**WRITTEN TASK:**
Write out all the lines again, precisely as they stand, but without the images.

----------

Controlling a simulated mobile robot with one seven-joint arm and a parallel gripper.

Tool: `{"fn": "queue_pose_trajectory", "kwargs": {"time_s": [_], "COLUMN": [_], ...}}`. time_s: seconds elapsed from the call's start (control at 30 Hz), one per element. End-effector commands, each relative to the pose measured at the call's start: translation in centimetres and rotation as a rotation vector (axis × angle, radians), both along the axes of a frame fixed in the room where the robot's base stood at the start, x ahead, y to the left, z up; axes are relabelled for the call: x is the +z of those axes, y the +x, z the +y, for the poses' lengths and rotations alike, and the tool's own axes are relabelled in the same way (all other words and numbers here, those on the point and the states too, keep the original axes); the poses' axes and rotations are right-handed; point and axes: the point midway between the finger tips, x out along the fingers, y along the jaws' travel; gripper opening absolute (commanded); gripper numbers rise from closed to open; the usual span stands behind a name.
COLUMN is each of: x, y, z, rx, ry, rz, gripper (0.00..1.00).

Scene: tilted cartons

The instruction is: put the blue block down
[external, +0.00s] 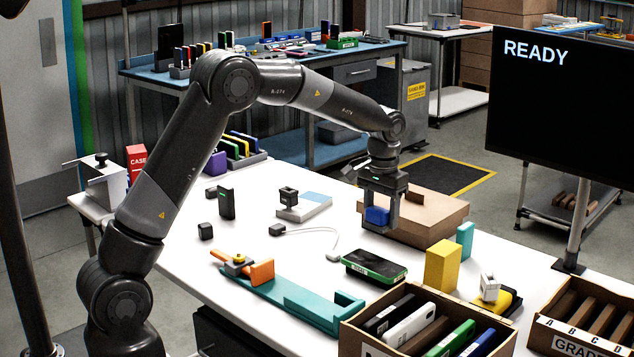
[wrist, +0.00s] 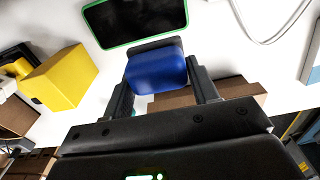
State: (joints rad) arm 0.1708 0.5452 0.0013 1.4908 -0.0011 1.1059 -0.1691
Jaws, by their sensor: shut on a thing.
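The blue block (external: 377,215) is held between the fingers of my gripper (external: 379,205), in front of the brown carton (external: 420,215) and raised above the white table. In the wrist view the blue block (wrist: 157,70) sits between the two fingertips of my gripper (wrist: 160,82), with a dark pad or part behind it. The carton (wrist: 215,92) shows partly behind my fingers there. I cannot tell whether the block touches the carton.
A green-edged phone (external: 375,267) lies on the table (external: 310,245) near my gripper. A yellow block (external: 442,266) and a teal block (external: 465,241) stand to the right. A slotted carton (external: 425,325) holds several phones in front. A white cable (external: 325,238) lies to the left.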

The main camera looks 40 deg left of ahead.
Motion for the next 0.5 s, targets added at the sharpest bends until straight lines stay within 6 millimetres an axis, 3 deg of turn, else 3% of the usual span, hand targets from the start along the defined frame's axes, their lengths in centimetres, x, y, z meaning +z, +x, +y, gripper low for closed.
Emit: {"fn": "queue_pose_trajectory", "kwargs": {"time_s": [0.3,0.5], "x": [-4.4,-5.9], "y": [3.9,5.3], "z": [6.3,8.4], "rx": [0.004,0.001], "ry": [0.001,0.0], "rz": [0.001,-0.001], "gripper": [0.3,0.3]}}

----------

**ANSWER BELOW:**
Controlling a simulated mobile robot with one seven-joint arm and a parallel gripper.

Tool: `{"fn": "queue_pose_trajectory", "kwargs": {"time_s": [_], "COLUMN": [_], ...}}`. time_s: seconds elapsed from the call's start (control at 30 Hz), one per element. End-effector commands, each relative to the pose measured at the call's start: translation in centimetres and rotation as a rotation vector (axis × angle, radians), both along the axes of a frame fixed in the room where the robot's base stood at the start, x ahead, y to the left, z up; axes are relabelled for the call: x is the +z of those axes, y the +x, z the +y, for the poses' lengths and rotations alike, and the tool's own axes are relabelled in the same way (all other words and numbers here, those on the point and the states too, keep the original axes); the poses' axes and rotations are right-handed; point and axes: the point midway between the finger tips, x out along the fingers, y along the jaws' travel; gripper opening absolute (commanded); gripper numbers rise from closed to open; the usual span stands behind a name.
COLUMN is each of: x, y, z, rx, ry, rz, gripper (0.00..1.00).

Scene: tilted cartons

The instruction is: put the blue block down
[external, +0.00s] 
[wrist, +0.00s] 
State: (joints rad) arm 0.1708 0.5452 0.0013 1.4908 -0.0011 1.1059 -0.1691
Jaws, by their sensor: shut on a thing.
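The blue block (external: 377,215) is held between the fingers of my gripper (external: 379,205), in front of the brown carton (external: 420,215) and raised above the white table. In the wrist view the blue block (wrist: 157,70) sits between the two fingertips of my gripper (wrist: 160,82), with a dark pad or part behind it. The carton (wrist: 215,92) shows partly behind my fingers there. I cannot tell whether the block touches the carton.
A green-edged phone (external: 375,267) lies on the table (external: 310,245) near my gripper. A yellow block (external: 442,266) and a teal block (external: 465,241) stand to the right. A slotted carton (external: 425,325) holds several phones in front. A white cable (external: 325,238) lies to the left.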

The main camera looks 40 deg left of ahead.
Motion for the next 0.5 s, targets added at the sharpest bends until straight lines stay within 6 millimetres an axis, 3 deg of turn, else 3% of the usual span, hand targets from the start along the defined frame's axes, their lengths in centimetres, x, y, z meaning +z, +x, +y, gripper low for closed.
Emit: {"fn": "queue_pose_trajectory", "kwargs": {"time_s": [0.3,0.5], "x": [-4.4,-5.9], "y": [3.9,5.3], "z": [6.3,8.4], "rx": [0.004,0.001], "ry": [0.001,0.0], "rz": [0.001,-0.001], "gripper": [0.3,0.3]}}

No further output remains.